=== PROMPT ===
Transcribe all of the material exactly.

=== SOURCE EXCERPT ===

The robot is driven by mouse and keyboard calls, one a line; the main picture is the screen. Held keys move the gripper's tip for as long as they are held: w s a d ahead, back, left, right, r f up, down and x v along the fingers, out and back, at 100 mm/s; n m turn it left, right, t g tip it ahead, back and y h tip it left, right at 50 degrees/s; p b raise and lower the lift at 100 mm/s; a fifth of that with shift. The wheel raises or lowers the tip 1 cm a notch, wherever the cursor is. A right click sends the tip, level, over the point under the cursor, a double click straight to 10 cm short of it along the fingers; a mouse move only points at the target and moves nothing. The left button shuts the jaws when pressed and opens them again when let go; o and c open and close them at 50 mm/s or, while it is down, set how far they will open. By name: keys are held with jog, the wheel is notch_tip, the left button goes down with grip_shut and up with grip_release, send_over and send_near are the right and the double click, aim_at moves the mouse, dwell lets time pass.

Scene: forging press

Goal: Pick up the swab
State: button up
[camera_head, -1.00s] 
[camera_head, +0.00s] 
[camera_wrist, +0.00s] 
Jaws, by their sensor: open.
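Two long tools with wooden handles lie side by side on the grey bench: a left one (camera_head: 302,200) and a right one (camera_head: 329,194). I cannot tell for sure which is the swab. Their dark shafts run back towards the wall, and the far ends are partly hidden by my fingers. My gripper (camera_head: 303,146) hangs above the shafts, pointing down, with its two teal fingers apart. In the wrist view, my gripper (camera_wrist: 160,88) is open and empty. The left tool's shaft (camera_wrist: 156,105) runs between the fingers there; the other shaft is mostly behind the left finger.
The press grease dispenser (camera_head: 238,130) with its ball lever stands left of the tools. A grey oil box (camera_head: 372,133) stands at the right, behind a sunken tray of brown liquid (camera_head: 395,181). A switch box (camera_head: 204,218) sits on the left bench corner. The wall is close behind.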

=== COMPLETED TASK ===
The robot is driven by mouse and keyboard calls, one a line; the main picture is the screen. Held keys move the gripper's tip for as long as they are held: w s a d ahead, back, left, right, r f up, down and x v along the fingers, out and back, at 100 mm/s; n m turn it left, right, t g tip it ahead, back and y h tip it left, right at 50 degrees/s; p b raise and lower the lift at 100 mm/s; a fifth of that with shift. The wheel raises or lowers the tip 1 cm a notch, wherever the cursor is. A right click sends the tip, level, over the point under the cursor, a double click straight to 10 cm short of it along the fingers; a mouse move only points at the target and moves nothing. The left button shuts the jaws when pressed and opens them again when let go; o and c open and close them at 50 mm/s or, while it is down, set how far they will open. By name: keys are held with jog, the wheel is notch_tip, the left button goes down with grip_shut and up with grip_release, send_over and send_near are the right and the double click, aim_at moves the mouse, dwell lets time pass.

Scene: forging press

Goal: Pick up the swab
State: button up
[camera_head, -1.00s] 
[camera_head, +0.00s] 
[camera_wrist, +0.00s] 
Jaws, by their sensor: open.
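Two long tools with wooden handles lie side by side on the grey bench: a left one (camera_head: 302,200) and a right one (camera_head: 329,194). I cannot tell for sure which is the swab. Their dark shafts run back towards the wall, and the far ends are partly hidden by my fingers. My gripper (camera_head: 303,146) hangs above the shafts, pointing down, with its two teal fingers apart. In the wrist view, my gripper (camera_wrist: 160,88) is open and empty. The left tool's shaft (camera_wrist: 156,105) runs between the fingers there; the other shaft is mostly behind the left finger.
The press grease dispenser (camera_head: 238,130) with its ball lever stands left of the tools. A grey oil box (camera_head: 372,133) stands at the right, behind a sunken tray of brown liquid (camera_head: 395,181). A switch box (camera_head: 204,218) sits on the left bench corner. The wall is close behind.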

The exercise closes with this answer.